**What this task involves**
Copy the line containing "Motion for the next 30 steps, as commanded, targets", then all lines after it up to and including the final line of the material, exactly and without additions.

**Record set**

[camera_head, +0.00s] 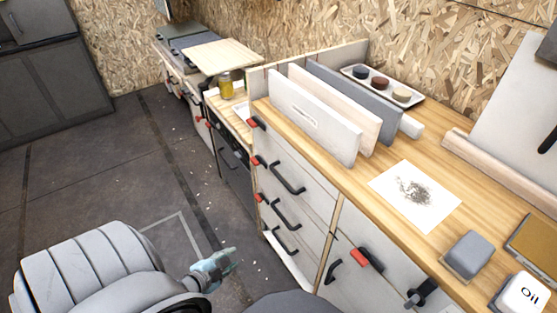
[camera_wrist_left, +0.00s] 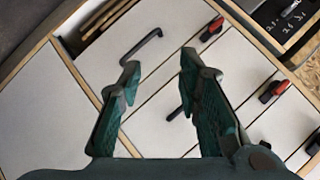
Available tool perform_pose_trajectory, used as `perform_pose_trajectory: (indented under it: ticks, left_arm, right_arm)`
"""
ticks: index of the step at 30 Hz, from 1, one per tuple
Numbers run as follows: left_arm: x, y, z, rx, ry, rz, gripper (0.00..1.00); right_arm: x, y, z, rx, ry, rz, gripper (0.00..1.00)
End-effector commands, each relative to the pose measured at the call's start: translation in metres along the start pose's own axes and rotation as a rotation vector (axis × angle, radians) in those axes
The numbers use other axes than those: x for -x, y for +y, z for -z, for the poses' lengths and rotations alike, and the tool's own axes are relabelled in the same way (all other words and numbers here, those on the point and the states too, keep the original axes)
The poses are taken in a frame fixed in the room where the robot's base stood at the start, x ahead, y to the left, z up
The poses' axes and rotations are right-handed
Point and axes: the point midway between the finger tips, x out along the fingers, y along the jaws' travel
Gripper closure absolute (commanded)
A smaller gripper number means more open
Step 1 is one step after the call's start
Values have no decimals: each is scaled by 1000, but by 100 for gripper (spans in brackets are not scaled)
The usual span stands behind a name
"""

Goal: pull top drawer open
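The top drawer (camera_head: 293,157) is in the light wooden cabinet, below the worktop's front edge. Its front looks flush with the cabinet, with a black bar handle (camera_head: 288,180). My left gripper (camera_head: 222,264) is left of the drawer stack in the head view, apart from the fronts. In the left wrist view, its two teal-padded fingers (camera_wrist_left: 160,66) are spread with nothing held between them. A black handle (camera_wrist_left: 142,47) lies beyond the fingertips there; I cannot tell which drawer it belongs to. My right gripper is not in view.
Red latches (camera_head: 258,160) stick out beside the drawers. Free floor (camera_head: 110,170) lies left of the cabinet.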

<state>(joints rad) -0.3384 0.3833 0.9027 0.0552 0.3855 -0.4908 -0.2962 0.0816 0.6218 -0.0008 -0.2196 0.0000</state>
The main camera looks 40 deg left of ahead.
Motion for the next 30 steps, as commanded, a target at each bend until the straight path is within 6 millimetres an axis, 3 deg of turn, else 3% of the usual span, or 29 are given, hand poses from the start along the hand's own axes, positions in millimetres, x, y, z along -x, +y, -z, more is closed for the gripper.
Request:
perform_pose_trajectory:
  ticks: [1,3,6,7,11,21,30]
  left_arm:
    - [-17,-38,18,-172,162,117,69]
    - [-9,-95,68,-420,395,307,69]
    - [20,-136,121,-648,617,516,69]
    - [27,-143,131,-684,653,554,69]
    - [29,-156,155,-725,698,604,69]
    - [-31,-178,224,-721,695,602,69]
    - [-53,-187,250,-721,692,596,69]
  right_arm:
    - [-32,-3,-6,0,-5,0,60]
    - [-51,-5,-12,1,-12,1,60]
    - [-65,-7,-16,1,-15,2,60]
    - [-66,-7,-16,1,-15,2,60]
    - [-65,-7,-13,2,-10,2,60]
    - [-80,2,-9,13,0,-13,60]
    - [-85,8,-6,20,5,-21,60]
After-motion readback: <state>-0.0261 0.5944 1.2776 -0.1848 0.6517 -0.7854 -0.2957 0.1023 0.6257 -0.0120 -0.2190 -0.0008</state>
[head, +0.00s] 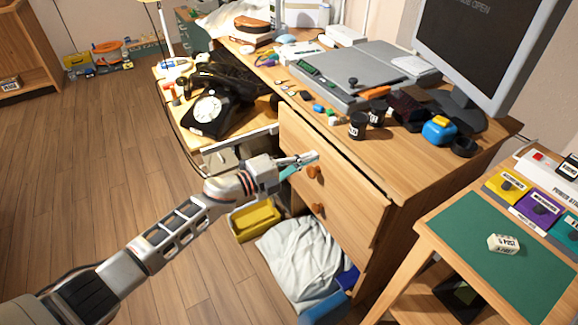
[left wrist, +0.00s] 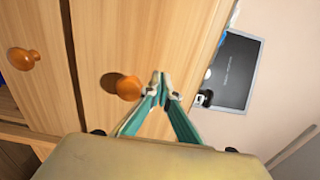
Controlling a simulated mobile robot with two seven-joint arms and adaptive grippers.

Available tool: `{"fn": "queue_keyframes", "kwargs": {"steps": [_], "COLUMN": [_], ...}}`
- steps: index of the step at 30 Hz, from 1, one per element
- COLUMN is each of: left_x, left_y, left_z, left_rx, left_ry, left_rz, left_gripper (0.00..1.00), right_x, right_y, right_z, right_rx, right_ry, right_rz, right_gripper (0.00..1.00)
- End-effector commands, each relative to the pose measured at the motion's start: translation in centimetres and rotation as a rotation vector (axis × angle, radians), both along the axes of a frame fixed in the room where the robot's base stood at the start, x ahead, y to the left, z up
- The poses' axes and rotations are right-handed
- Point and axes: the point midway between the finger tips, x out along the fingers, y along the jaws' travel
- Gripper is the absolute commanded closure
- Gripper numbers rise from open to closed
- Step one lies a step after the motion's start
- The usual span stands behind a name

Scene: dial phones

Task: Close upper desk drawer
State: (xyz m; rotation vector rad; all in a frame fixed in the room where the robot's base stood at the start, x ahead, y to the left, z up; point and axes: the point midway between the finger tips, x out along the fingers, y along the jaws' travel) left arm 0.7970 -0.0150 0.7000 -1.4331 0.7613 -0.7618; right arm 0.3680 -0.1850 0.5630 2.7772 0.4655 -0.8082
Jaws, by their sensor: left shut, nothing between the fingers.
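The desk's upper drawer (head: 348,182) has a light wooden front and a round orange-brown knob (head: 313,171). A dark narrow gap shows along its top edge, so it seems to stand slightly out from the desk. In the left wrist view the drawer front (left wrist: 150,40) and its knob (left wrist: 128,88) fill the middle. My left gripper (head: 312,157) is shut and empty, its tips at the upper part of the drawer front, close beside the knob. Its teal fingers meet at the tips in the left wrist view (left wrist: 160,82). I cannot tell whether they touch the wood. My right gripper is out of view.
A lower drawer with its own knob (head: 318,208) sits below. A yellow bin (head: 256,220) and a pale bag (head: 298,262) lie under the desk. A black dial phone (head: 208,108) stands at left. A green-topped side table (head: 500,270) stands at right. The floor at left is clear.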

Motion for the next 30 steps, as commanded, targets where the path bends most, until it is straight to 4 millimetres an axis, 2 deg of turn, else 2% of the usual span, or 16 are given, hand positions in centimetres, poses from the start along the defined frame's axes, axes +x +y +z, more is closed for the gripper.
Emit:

**Written response**
Motion for the next 30 steps, as commanded, targets where the path bends most, until it is straight to 4 millimetres an axis, 2 deg of turn, else 2% of the usual span, or 16 are given, hand positions in centimetres, poses from the start along the defined frame's axes, axes +x +y +z, more is closed for the gripper.
Emit:

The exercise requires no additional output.